You’ll also need to ensure you are correctly qualified. A Geography and Accounting degree doesn’t yell statistics to me (admittedly Geography can have a statistical bent), but unless you are already an expert statistician consider a masters course or some other qualification. If you can’t stomach that then you need to buy some textbooks and bury your head in them and learn all the common techniques. A good starting point, since you are obviously an avid baseball fan, is to read some of the statistically leaning blogs such as Tango’s and Phil Birnbaum’s and try to repeat some of the studies on there. After you learn your way around try to devise questions that you want answering and use the techniques you know to solve them.
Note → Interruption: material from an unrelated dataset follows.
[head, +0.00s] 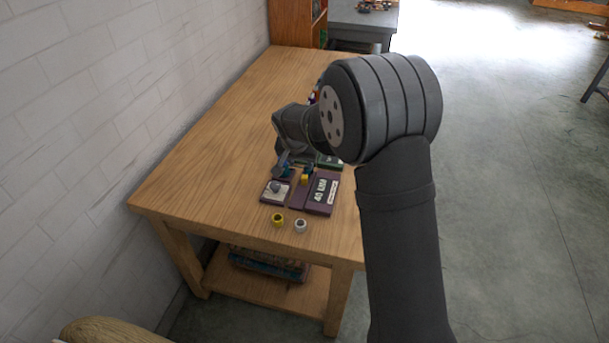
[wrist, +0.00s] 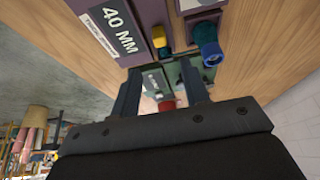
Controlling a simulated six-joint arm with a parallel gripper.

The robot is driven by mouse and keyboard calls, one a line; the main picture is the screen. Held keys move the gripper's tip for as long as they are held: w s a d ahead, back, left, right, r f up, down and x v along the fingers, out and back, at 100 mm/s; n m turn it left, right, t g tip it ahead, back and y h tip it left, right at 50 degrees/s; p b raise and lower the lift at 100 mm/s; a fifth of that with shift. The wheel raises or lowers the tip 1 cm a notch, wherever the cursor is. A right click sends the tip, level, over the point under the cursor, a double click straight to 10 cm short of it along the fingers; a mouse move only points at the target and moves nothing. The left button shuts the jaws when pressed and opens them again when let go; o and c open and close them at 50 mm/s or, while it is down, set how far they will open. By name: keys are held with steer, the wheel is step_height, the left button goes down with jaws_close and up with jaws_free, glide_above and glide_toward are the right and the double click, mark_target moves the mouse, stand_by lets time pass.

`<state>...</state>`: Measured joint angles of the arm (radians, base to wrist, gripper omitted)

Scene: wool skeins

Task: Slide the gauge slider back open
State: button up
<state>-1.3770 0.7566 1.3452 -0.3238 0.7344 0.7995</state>
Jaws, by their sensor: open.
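A purple gauge block labelled "40 MM" (head: 321,193) lies on the table, and it also shows at the upper left of the wrist view (wrist: 118,22). A flat purple base with a grey knob (head: 276,188) is left of the block. A green unit (head: 328,161) lies behind and shows between the fingers in the wrist view. I cannot tell which piece is the slider. My gripper (wrist: 160,68) is open and empty, above the table; its tips are partly hidden in the head view (head: 284,164).
A yellow ring-shaped piece (head: 278,219) and a white one (head: 300,225) stand near the table's front edge. The table (head: 195,170) is clear to the left. A white brick wall runs along the left. A red piece (wrist: 166,103) shows between the fingers.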

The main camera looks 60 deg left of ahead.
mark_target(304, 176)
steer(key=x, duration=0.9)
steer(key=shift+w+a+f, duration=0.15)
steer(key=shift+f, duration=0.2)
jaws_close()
You’ll almost certainly need to establish a pedigree before being noticed by a major league team. You’ll have to start writing about statistics, either or your own blog or for stats leaning publications (eg, By the Numbers). If you do this, do original, good work, then you may get lucky and get noticed. You never know.

Saying that, my advice would be to try to establish yourself in a more secure job. Accounting is a very well paying profession that will give you financial security (provided you qualify). You could then do sabermetric work on the side and perhaps it eventually becomes something bigger. I certainly wouldn’t jack in a career in Accounting, say, to follow a 1% shot of getting a job with an MLB team.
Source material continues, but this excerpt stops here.